The Name value of first_floor_left is "1_left" and its WallColor is "yellow", overriding the default. This demonstrates the late-binding nature of TableGen, which is quite useful for modeling exceptions to an otherwise regular structure:
class Foo {
  string salutation = "Hi";
  string message = salutation#", world!";
}

def : Foo {
  let
salutation = "Hello";
}
The message of the anonymous record defined by the def-statement is "Hello, world!".

There is much more to TableGen. For example, a particularly surprising but extremely useful feature are the bit sets that are used to describe instruction encodings. But that's for another time.

For now, let me leave you with just one of the many ridiculous inconsistencies in TableGen:
class Tag<int num> {
  int Number = num;
}

class Test<int num> {
  int Number1 = Tag<5>.Number;
  int Number2 = Tag<num>.Number;
  Tag Tag1 = Tag<5>;
  Tag Tag2 = Tag<num>;
}

def : Test<5>;
What are the values in the anonymous record? It turns out that Number1 and Number2 are both 5, but Tag1 and Tag2 refer to different records. Tag1 refers to an anonymous record with superclass Tag and Number equal to 5, while Tag2 also refers to an anonymous record, but with the Number equal to an unresolved variable reference.

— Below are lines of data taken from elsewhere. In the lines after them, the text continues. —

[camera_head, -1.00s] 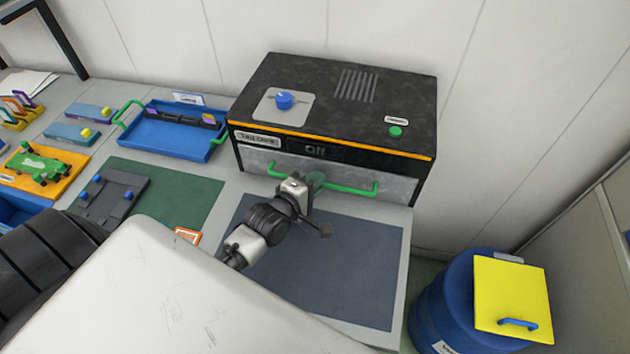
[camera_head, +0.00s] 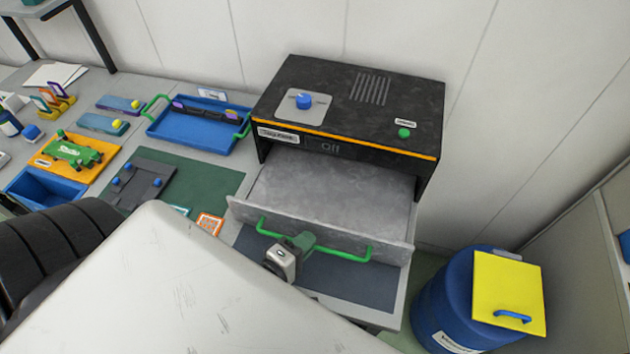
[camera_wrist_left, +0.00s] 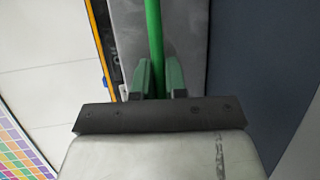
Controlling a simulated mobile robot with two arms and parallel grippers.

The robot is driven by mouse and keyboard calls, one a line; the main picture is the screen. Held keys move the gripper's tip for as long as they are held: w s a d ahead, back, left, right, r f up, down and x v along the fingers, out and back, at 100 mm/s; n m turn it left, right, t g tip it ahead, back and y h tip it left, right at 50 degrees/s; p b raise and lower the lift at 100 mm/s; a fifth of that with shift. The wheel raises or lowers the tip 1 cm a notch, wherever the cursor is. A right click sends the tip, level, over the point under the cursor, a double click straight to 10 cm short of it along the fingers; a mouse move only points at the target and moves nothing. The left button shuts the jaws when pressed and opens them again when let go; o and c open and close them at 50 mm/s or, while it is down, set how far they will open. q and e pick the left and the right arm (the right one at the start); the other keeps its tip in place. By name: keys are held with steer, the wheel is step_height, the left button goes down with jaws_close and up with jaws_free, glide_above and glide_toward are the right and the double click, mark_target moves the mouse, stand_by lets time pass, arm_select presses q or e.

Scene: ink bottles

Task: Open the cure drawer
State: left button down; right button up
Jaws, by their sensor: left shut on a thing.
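The cure drawer (camera_head: 330,190) is a grey metal drawer pulled well out of the black box-shaped unit (camera_head: 350,105), toward me. Its front carries a long green bar handle (camera_head: 345,254). My left gripper (camera_head: 301,243) is shut on this handle, left of the handle's middle. In the left wrist view, the green bar (camera_wrist_left: 153,40) runs between the two fingers (camera_wrist_left: 158,80). The drawer's visible top surface looks flat and grey, with nothing lying on it. My right gripper is not in view.
A blue knob (camera_head: 303,101) and a green button (camera_head: 404,132) are on the unit's top. A blue tray (camera_head: 190,138) with green handles stands to its left. A blue barrel (camera_head: 450,310) with a yellow lid (camera_head: 510,293) stands at the right. A dark mat (camera_head: 350,280) lies under the drawer front.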

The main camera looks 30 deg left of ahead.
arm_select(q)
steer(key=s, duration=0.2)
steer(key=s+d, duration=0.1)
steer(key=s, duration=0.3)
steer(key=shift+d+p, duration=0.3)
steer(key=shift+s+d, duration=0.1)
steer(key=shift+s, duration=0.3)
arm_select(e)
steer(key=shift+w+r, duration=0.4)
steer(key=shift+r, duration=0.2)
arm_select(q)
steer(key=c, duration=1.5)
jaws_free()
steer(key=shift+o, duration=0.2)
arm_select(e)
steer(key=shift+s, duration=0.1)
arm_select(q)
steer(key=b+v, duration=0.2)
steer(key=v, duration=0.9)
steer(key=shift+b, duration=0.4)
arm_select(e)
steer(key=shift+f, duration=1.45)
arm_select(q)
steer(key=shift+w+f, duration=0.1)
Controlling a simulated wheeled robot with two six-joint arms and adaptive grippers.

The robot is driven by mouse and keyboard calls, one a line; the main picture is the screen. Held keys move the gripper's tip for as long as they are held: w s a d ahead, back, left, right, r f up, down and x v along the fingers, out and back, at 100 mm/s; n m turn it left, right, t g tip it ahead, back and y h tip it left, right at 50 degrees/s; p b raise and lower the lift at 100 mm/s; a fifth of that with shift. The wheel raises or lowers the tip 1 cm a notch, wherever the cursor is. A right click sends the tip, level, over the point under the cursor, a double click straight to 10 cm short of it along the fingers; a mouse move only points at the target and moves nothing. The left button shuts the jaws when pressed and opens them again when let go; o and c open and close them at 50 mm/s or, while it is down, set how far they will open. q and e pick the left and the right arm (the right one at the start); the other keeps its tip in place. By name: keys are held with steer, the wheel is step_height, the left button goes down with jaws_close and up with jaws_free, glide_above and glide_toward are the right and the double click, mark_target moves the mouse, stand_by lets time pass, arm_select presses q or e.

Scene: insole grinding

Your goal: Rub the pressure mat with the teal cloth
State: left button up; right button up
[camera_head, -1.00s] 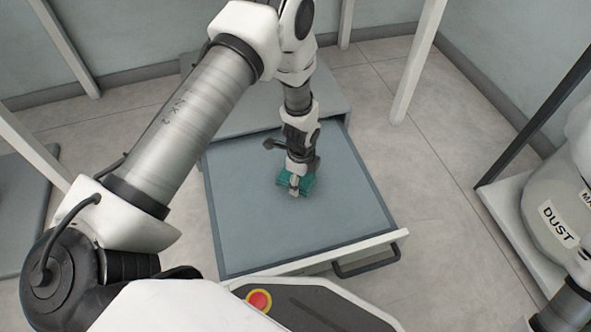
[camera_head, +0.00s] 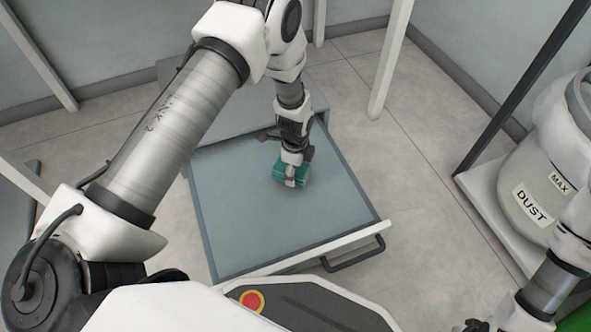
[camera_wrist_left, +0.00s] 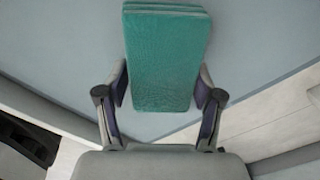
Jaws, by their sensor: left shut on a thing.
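The teal cloth (camera_head: 304,174) is a folded, block-like pad held low over the blue-grey mat surface (camera_head: 250,225) inside the open drawer. My left gripper (camera_head: 291,180) reaches down and is shut on the cloth. In the left wrist view the cloth (camera_wrist_left: 166,60) sits between the two fingers of the left gripper (camera_wrist_left: 163,88). The cloth's underside is hidden, so I cannot tell if it touches the mat. My right arm shows at the lower right, with only a dark bit of its gripper (camera_head: 476,326) at the bottom edge.
The drawer has a pale front with a dark handle (camera_head: 353,254). A bin labelled DUST (camera_head: 531,205) stands at the right on a pale base. Pale posts (camera_head: 391,60) rise behind the drawer. Most of the mat around the cloth is clear.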

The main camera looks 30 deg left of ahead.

This clearly doesn't make sense at all and is the kind of thing that sometimes makes you want to just throw it all out of the window and build your own DSL with blackjack and Python hooks. The problem with that kind of approach is that even if the new thing looks nicer initially, it'd probably end up in a similarly messy state after another five years.

So when I ran into several problems like the above recently, I decided to take a deep dive into the internals of TableGen with the hope of just fixing a lot of the mess without reinventing the wheel. Over the next weeks, I plan to write a couple of focused entries on what I've learned and changed, starting with how a simple form of functional programming should be possible in TableGen.